Belle Cora, the mistress of Charles Cora, had determined to spare no expense to save her lover. To that end she hired the best attorneys she could, including the well known Edward D. Baker and James A. McDougall as well as George F. James and Frank Tilford. But, in spite of this impressive collection of legal talent Cora still appeared for his arraignment dressed in full gambler splendor, clad in a richly figured velvet vest, light kid gloves, with an overcoat thrown loosely over his shoulders, his mustache carefully trimmed and carrying himself with such a nonchalant manner as if to defy both decency as well as justice. His demeanor, while vaguely noticed by the populace, was loudly trumpeted in the newspapers and this went a long way to intensify the popular feeling of distrust and vengeance.

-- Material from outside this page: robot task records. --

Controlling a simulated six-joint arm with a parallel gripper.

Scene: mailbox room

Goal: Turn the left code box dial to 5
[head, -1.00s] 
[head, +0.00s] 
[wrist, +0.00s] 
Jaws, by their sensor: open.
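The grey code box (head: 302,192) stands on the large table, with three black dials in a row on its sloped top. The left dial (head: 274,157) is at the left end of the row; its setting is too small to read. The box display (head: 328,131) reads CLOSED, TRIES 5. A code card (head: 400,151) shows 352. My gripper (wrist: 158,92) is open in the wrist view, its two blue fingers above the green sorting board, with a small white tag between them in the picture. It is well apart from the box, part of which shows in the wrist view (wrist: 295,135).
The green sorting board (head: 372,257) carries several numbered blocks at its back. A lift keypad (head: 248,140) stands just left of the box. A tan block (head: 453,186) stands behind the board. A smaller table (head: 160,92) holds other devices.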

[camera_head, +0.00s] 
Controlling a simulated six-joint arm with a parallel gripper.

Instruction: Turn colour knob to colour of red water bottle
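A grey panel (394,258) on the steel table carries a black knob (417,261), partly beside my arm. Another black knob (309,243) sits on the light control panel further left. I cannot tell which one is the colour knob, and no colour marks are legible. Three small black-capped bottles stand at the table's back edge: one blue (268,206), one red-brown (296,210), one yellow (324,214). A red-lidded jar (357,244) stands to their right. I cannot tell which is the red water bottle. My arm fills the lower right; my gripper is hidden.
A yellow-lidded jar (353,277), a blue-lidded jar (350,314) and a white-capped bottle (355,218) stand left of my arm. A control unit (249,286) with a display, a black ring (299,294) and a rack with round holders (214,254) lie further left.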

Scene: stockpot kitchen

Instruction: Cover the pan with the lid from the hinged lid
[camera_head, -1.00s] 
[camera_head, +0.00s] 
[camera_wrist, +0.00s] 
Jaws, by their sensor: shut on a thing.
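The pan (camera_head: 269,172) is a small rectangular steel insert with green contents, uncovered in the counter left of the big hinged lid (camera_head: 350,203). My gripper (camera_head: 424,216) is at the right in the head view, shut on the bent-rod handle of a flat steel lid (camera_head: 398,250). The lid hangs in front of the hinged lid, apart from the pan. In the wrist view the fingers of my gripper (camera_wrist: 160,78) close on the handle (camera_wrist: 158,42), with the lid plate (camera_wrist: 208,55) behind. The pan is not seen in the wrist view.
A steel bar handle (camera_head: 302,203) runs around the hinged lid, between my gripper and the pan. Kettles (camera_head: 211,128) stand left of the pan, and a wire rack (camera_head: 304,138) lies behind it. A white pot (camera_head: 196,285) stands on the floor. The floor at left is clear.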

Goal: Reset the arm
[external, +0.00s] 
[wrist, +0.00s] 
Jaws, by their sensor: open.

On January 3, 1856 Charles Cora’s trial took place. Of the four lawyers on his defense team Baker and McDougall handled most of the oratory while San Francisco District Attorney Henry H. Byrne and US District Attorney Samuel W. Inge, assisted by Charles Williams and Alexander Campbell, made up the prosecution team. Most of the jurors were good men, but one did expose an attempt to bribe him, and there was little doubt that large sums on money were lavished on witnesses and most likely on other jurors. Baker went so far as to describe the prostitute Belle Cora as a woman of the purest and holiest of female virtues. While it is possible that he had some effect on a few jurors the general feeling was that the fix was already in and his praise of Belle Cora was little more than an insult to common decency.
The one thing that almost every person agreed on was that, while Cora was clearly guilty, there was little or no chance of a verdict against him. The talk about town had it that no man, no matter how bad his crime, who had such a large fund at his back for the purpose of corruption, could ever be convicted and so the trial of Charles Cora was a farce. When on January 17th, after sitting out for twenty-four hours, the jury returned having failed to agree—seven voting for murder, one for manslaughter and four for acquittal—no one was surprised. But, almost to a man, the citizens of San Francisco were enraged.